What to do: The listing below holds a line with "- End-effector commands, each" and a later line with "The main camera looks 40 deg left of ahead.". Write out those two lines and every line between them, exactly, and nothing else.

========

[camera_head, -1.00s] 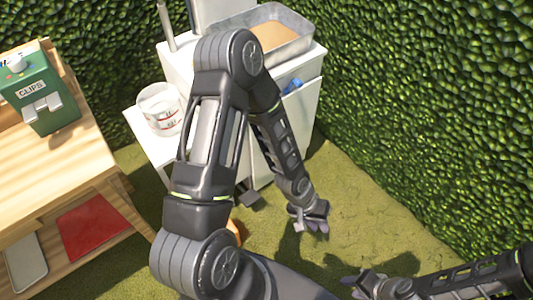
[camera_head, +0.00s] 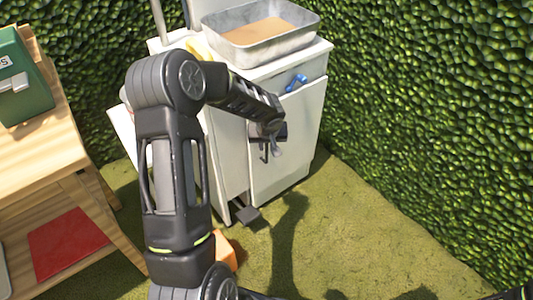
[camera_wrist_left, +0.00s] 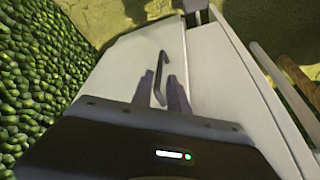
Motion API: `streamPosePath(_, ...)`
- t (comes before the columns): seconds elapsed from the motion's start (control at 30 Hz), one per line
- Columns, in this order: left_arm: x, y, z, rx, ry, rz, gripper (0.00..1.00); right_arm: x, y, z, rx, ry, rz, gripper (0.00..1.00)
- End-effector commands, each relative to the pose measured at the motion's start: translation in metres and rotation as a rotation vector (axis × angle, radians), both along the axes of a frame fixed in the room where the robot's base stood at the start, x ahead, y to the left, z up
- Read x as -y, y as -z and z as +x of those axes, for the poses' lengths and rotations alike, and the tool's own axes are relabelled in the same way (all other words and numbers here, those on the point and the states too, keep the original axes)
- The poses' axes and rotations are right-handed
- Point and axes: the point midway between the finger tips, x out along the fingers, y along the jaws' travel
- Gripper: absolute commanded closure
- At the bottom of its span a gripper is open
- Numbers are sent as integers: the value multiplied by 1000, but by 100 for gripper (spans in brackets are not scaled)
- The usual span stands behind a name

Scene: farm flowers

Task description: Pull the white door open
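The white door (camera_head: 290,150) is the front panel of a white cabinet and looks shut. Its slim dark handle (camera_wrist_left: 158,80) stands upright on the panel in the left wrist view. My left gripper (camera_head: 275,143) is in front of the door at the handle, which it partly hides in the head view. In the left wrist view its two fingers (camera_wrist_left: 162,92) are apart, with the handle showing between them. I cannot tell whether they touch it. My right gripper is out of view; only a bit of that arm shows at the bottom right corner.
A metal tray (camera_head: 262,35) stands on the cabinet. A blue item (camera_head: 295,83) is on the panel above the door. A wooden shelf (camera_head: 40,150) with a green box (camera_head: 22,80) stands left. Hedges enclose the back and right.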

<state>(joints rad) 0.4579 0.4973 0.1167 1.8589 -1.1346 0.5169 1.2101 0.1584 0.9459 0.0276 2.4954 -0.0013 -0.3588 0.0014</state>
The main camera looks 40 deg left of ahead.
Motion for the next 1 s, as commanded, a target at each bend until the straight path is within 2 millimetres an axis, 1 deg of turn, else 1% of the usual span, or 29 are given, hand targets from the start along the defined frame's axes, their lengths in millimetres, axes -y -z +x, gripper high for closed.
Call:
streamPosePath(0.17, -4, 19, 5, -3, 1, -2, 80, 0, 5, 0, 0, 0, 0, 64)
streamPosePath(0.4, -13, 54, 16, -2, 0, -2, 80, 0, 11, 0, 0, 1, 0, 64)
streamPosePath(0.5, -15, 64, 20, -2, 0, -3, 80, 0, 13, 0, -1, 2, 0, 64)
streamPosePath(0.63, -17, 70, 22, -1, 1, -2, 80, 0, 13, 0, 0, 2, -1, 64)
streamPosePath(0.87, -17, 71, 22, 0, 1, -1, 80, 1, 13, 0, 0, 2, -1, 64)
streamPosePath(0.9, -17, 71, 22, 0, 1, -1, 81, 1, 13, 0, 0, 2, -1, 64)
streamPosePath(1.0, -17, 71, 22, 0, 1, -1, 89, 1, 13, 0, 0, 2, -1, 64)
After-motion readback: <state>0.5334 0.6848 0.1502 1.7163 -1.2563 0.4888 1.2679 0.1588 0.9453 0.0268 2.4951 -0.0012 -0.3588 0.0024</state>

========

Response for this exercise:
- End-effector commands, each relative to the pose measured at the motion's start: translation in metres and rotation as a rotation vector (axis × angle, radians), both along the axes of a frame fixed in the room where the robot's base stood at the start, x ahead, y to the left, z up
- Read x as -y, y as -z and z as +x of those axes, for the poses' lengths and rotations alike, and the tool's own axes are relabelled in the same way (all other words and numbers here, those on the point and the states too, keep the original axes)
- The poses' axes and rotations are right-handed
- Point and axes: the point midway between the finger tips, x out along the fingers, y along the jaws' travel
- Gripper: absolute commanded closure
- At the bottom of its span a gripper is open
- Numbers are sent as integers: the value multiplied by 1000, but by 100 for gripper (spans in brackets are not scaled)
- The usual span stands behind a name

Scene: farm flowers

Task description: Pull the white door open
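The white door (camera_head: 290,150) is the front panel of a white cabinet and looks shut. Its slim dark handle (camera_wrist_left: 158,80) stands upright on the panel in the left wrist view. My left gripper (camera_head: 275,143) is in front of the door at the handle, which it partly hides in the head view. In the left wrist view its two fingers (camera_wrist_left: 162,92) are apart, with the handle showing between them. I cannot tell whether they touch it. My right gripper is out of view; only a bit of that arm shows at the bottom right corner.
A metal tray (camera_head: 262,35) stands on the cabinet. A blue item (camera_head: 295,83) is on the panel above the door. A wooden shelf (camera_head: 40,150) with a green box (camera_head: 22,80) stands left. Hedges enclose the back and right.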

<state>(joints rad) 0.4579 0.4973 0.1167 1.8589 -1.1346 0.5169 1.2101 0.1584 0.9459 0.0276 2.4954 -0.0013 -0.3588 0.0014</state>
The main camera looks 40 deg left of ahead.

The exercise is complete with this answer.